* Records for processing *
[BEGIN]

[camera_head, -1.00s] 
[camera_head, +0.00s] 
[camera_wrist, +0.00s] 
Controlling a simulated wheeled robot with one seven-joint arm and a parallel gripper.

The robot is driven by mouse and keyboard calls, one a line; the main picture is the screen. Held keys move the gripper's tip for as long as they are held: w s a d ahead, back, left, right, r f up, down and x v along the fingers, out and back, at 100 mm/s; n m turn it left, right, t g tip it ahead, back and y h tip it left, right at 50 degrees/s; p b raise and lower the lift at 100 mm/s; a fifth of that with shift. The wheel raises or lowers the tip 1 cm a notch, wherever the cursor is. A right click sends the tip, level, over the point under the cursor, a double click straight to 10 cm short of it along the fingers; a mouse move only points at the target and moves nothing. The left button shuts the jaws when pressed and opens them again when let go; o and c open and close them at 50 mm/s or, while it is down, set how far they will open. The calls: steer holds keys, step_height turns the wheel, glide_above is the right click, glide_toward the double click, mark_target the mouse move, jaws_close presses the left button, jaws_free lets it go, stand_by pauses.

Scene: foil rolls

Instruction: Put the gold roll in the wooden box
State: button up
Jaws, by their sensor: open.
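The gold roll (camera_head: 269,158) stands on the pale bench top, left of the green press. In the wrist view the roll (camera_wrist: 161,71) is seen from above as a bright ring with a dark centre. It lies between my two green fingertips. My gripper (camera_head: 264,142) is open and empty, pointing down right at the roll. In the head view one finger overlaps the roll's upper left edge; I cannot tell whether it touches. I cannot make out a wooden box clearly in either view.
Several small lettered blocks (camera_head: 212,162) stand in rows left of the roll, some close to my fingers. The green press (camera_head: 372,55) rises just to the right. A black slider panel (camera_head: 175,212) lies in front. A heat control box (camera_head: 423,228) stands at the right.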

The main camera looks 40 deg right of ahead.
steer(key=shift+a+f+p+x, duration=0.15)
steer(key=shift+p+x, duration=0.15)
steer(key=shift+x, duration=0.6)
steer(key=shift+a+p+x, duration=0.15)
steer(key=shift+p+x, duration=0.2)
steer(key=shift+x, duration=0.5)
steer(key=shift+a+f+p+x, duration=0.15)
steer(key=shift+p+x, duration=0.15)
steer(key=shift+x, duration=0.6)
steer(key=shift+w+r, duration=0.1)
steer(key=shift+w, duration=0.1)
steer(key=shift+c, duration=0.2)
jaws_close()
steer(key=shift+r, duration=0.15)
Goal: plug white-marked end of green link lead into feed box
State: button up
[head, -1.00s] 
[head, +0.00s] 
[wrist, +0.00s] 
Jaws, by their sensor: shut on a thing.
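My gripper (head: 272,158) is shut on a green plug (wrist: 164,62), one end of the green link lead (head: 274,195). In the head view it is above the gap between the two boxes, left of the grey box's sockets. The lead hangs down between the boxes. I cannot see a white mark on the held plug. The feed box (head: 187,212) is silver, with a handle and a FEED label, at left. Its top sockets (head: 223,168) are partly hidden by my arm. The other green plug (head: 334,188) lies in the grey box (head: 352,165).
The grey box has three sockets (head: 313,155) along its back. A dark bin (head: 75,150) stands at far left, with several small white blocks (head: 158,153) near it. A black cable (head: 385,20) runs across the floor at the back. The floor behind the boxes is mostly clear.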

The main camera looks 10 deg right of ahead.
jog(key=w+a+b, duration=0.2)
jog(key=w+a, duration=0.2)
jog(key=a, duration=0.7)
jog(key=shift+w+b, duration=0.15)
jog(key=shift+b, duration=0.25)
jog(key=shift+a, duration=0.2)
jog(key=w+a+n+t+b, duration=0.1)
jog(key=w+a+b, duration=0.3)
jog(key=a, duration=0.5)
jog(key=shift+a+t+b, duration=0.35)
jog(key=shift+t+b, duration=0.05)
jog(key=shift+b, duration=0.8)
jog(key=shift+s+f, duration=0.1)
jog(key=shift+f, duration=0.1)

[END]

Reproduce the entries above exactly.

[camera_head, -1.00s] 
[camera_head, +0.00s] 
[camera_wrist, +0.00s] 
Controlling a simulated wheeled robot with one seven-joint arm and a parallel gripper.

The robot is driven by mouse and keyboard calls, one a line; the main picture is the screen. Held keys move the gripper's tip for as long as they are held: w s a d ahead, back, left, right, r f up, down and x v along the fingers, out and back, at 100 mm/s; n m turn it left, right, t g tip it ahead, back and y h tip it left, right at 50 degrees/s; p b raise and lower the lift at 100 mm/s; a fifth of that with shift. The wheel raises or lowers the tip 1 cm a notch, wherever the cursor is. A right click sends the tip, level, over the point under the cursor, a double click straight to 10 cm short of it along the fingers; a mouse move only points at the target and moves nothing. The left button shuts the jaws when pressed and opens them again when let go; o and c open and close them at 50 mm/s or, while it is down, set how far they will open. The calls: steer holds keys, step_height turns the wheel, glide_above is the right click, glide_toward the double click, mark_target the mouse move, jaws_close presses the left button, jaws_free lets it go, stand_by pauses.

Scene: foil rolls

Instruction: Put the gold roll in the wooden box
State: button up
Jaws, by their sensor: open.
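The gold roll (camera_head: 269,158) stands on the pale bench top, left of the green press. In the wrist view the roll (camera_wrist: 161,71) is seen from above as a bright ring with a dark centre. It lies between my two green fingertips. My gripper (camera_head: 264,142) is open and empty, pointing down right at the roll. In the head view one finger overlaps the roll's upper left edge; I cannot tell whether it touches. I cannot make out a wooden box clearly in either view.
Several small lettered blocks (camera_head: 212,162) stand in rows left of the roll, some close to my fingers. The green press (camera_head: 372,55) rises just to the right. A black slider panel (camera_head: 175,212) lies in front. A heat control box (camera_head: 423,228) stands at the right.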

The main camera looks 40 deg right of ahead.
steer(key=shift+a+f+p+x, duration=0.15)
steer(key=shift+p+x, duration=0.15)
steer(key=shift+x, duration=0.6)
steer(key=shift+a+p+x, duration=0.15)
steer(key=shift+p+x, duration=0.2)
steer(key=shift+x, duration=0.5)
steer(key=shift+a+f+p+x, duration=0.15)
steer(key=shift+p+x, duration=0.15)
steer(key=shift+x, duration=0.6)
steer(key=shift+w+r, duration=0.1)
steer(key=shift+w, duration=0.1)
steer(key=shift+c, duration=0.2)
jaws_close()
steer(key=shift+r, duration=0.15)
Goal: plug white-marked end of green link lead into feed box
State: button up
[head, -1.00s] 
[head, +0.00s] 
[wrist, +0.00s] 
Jaws, by their sensor: shut on a thing.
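My gripper (head: 272,158) is shut on a green plug (wrist: 164,62), one end of the green link lead (head: 274,195). In the head view it is above the gap between the two boxes, left of the grey box's sockets. The lead hangs down between the boxes. I cannot see a white mark on the held plug. The feed box (head: 187,212) is silver, with a handle and a FEED label, at left. Its top sockets (head: 223,168) are partly hidden by my arm. The other green plug (head: 334,188) lies in the grey box (head: 352,165).
The grey box has three sockets (head: 313,155) along its back. A dark bin (head: 75,150) stands at far left, with several small white blocks (head: 158,153) near it. A black cable (head: 385,20) runs across the floor at the back. The floor behind the boxes is mostly clear.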

The main camera looks 10 deg right of ahead.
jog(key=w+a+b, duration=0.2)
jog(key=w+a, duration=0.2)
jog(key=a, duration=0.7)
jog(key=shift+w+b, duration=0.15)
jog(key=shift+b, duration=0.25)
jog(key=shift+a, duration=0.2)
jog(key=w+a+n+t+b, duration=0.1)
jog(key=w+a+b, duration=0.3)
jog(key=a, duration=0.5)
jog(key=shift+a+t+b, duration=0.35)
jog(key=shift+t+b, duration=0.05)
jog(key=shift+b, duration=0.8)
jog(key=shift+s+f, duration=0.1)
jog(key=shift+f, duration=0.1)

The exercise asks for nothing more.